WHAT YOU HAVE TO DO – Restate verbatim the lines between the one holding "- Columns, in" and the one holding "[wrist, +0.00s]", both included, and no others.

GIVEN INFORMATION –

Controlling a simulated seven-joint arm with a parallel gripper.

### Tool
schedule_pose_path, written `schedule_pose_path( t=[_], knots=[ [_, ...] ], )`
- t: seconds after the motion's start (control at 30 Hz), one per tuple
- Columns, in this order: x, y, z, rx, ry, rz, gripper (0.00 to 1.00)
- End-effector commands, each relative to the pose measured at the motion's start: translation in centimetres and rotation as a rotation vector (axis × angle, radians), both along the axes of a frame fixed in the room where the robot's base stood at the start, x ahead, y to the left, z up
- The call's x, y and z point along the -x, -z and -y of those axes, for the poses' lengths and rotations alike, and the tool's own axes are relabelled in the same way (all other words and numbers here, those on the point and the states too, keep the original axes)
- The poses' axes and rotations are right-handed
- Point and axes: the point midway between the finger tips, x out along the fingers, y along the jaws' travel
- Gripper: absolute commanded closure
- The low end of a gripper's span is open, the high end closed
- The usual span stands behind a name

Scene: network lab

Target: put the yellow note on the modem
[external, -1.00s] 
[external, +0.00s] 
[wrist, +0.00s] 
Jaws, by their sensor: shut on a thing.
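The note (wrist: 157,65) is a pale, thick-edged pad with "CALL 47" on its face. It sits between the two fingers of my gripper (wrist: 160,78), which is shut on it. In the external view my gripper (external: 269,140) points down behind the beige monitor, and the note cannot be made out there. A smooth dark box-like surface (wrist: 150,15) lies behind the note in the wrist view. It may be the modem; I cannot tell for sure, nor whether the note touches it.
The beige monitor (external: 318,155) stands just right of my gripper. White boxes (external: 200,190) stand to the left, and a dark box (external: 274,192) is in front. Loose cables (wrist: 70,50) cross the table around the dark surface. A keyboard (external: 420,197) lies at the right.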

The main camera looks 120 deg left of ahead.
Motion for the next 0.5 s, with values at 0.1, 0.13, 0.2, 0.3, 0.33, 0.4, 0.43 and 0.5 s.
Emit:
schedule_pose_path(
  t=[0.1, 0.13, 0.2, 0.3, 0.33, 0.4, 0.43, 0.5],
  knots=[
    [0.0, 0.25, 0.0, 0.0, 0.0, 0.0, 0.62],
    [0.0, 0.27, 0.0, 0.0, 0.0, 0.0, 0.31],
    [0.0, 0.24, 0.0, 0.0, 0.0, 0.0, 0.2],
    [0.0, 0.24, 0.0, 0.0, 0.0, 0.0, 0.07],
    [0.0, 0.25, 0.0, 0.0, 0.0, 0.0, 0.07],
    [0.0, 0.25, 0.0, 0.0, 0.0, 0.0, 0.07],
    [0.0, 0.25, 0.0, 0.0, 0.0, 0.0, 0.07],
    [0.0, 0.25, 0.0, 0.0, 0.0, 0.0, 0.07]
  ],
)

FULL SOLUTION –
- Columns, in this order: x, y, z, rx, ry, rz, gripper (0.00 to 1.00)
- End-effector commands, each relative to the pose measured at the motion's start: translation in centimetres and rotation as a rotation vector (axis × angle, radians), both along the axes of a frame fixed in the room where the robot's base stood at the start, x ahead, y to the left, z up
- The call's x, y and z point along the -x, -z and -y of those axes, for the poses' lengths and rotations alike, and the tool's own axes are relabelled in the same way (all other words and numbers here, those on the point and the states too, keep the original axes)
- The poses' axes and rotations are right-handed
- Point and axes: the point midway between the finger tips, x out along the fingers, y along the jaws' travel
- Gripper: absolute commanded closure
- The low end of a gripper's span is open, the high end closed
- The usual span stands behind a name

Scene: network lab

Target: put the yellow note on the modem
[external, -1.00s] 
[external, +0.00s] 
[wrist, +0.00s] 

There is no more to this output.